GIVEN TASK:
In the entries below, count each line holding the word "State". Answer with the total alone.

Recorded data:
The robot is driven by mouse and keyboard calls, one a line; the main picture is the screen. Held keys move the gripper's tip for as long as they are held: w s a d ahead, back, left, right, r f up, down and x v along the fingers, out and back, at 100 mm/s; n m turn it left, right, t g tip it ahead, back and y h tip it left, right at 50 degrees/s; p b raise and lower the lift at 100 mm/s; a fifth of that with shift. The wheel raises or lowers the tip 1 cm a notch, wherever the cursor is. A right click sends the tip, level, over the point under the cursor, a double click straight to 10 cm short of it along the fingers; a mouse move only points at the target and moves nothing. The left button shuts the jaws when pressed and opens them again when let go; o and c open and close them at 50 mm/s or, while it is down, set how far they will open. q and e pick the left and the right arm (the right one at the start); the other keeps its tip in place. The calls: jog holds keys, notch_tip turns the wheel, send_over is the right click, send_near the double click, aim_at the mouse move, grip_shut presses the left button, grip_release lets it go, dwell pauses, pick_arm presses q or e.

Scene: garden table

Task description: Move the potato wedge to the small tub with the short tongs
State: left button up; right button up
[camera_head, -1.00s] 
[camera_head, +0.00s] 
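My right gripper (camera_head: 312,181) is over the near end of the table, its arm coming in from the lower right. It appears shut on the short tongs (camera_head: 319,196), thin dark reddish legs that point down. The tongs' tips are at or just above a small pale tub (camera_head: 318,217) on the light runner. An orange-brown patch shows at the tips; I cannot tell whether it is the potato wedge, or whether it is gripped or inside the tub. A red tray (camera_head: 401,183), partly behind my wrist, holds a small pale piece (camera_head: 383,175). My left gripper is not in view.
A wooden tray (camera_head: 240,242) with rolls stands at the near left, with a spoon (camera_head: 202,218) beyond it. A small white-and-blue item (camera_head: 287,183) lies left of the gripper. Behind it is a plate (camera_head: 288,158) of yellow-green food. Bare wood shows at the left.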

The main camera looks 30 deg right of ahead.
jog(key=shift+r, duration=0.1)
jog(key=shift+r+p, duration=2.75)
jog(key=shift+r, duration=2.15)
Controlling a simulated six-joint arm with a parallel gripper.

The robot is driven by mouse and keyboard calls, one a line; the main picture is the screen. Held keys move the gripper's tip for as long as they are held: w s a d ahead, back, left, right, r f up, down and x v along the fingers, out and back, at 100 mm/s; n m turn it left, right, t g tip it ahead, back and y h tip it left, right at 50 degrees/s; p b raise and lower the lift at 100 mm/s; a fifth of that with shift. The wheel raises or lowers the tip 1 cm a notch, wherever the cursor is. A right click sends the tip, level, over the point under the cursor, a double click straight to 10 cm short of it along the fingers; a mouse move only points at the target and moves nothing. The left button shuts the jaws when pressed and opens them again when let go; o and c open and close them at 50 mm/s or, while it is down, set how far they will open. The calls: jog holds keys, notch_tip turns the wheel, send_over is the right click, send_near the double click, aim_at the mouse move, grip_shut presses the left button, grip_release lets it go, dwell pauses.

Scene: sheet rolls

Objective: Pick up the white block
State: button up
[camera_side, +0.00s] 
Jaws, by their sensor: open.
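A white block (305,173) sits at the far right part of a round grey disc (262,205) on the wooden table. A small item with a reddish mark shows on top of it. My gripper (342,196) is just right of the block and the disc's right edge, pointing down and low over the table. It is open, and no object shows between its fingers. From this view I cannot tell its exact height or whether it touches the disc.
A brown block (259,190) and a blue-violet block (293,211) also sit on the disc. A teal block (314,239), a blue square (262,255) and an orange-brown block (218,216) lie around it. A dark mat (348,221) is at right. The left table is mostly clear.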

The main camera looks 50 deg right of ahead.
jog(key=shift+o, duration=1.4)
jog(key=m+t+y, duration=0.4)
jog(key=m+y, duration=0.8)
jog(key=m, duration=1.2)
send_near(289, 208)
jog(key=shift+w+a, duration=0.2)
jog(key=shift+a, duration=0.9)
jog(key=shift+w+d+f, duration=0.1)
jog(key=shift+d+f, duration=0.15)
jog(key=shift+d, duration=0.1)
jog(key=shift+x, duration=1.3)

EXERCISE SOLUTION:
2